_Stated problem_
Using the listing below, copy exactly the lines from the one containing "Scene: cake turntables" to the one containing "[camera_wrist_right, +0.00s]", both lines included, and no others.

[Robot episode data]
* * * * *

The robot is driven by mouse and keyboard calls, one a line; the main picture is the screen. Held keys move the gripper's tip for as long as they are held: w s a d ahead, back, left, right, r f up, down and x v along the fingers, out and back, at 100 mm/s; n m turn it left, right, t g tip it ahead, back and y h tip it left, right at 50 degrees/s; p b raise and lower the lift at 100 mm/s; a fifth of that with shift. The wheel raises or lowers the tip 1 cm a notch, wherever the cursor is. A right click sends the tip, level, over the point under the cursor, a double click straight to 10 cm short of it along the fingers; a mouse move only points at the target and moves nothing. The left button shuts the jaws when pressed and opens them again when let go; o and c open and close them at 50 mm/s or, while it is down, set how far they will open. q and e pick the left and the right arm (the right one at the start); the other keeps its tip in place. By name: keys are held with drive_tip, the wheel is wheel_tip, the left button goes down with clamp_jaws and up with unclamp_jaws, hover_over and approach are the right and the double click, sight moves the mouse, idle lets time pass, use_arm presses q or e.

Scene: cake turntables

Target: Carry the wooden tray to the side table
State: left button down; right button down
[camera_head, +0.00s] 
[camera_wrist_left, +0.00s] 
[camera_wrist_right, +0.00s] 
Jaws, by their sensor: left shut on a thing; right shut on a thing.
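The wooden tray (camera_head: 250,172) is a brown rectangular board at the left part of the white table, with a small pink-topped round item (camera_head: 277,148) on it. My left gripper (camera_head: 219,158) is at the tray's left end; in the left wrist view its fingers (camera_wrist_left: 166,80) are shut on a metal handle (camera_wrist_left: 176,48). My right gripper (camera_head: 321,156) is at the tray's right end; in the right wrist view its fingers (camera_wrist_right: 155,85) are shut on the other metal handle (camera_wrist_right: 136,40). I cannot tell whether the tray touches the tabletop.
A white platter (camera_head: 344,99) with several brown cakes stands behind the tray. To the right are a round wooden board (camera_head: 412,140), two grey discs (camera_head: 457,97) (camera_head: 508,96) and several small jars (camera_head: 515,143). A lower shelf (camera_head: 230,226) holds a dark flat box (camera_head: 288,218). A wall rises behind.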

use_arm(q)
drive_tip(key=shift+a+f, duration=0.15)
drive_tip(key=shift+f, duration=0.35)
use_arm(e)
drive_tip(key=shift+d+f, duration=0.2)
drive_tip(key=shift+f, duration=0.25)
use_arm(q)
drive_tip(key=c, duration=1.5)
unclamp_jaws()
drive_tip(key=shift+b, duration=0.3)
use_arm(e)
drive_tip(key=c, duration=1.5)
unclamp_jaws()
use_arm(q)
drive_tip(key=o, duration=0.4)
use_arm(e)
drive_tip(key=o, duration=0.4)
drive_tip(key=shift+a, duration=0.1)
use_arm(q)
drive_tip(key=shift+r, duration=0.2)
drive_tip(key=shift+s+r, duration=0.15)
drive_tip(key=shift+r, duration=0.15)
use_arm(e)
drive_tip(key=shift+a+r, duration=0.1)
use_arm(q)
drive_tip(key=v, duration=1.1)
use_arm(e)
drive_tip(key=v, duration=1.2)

* * * * *

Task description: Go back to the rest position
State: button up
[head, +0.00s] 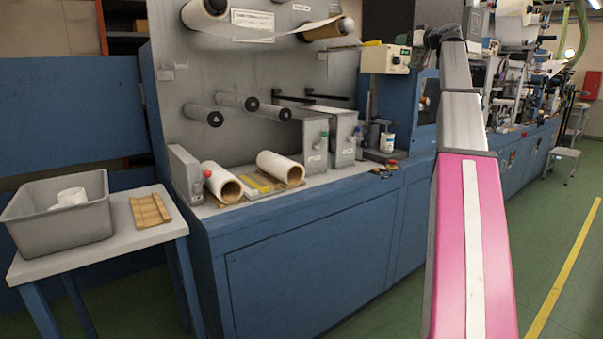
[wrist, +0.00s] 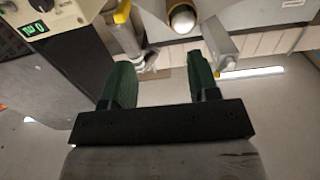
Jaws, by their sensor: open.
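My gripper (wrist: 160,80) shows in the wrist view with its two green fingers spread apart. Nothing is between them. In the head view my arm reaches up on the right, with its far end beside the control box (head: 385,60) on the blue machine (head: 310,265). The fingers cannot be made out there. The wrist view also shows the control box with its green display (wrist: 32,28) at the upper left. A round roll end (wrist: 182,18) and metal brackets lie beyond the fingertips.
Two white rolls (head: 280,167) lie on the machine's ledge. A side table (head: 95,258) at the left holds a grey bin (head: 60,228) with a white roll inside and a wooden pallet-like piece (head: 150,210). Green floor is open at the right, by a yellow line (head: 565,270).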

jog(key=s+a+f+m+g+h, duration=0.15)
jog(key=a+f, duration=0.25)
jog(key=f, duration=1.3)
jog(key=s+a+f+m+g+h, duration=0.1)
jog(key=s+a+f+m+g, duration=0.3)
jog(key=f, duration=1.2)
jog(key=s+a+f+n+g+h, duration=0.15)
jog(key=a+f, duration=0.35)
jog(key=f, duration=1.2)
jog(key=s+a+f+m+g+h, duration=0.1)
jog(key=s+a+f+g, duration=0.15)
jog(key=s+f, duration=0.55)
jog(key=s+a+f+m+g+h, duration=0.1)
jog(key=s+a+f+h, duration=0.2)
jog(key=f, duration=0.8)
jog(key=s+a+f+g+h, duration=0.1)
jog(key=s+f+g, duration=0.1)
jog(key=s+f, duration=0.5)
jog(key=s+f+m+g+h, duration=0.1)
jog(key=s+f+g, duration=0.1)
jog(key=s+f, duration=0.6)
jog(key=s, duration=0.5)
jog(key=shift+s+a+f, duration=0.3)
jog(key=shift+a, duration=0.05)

* * * * *

_The solution_
Scene: cake turntables

Target: Carry the wooden tray to the side table
State: left button down; right button down
[camera_head, +0.00s] 
[camera_wrist_left, +0.00s] 
[camera_wrist_right, +0.00s] 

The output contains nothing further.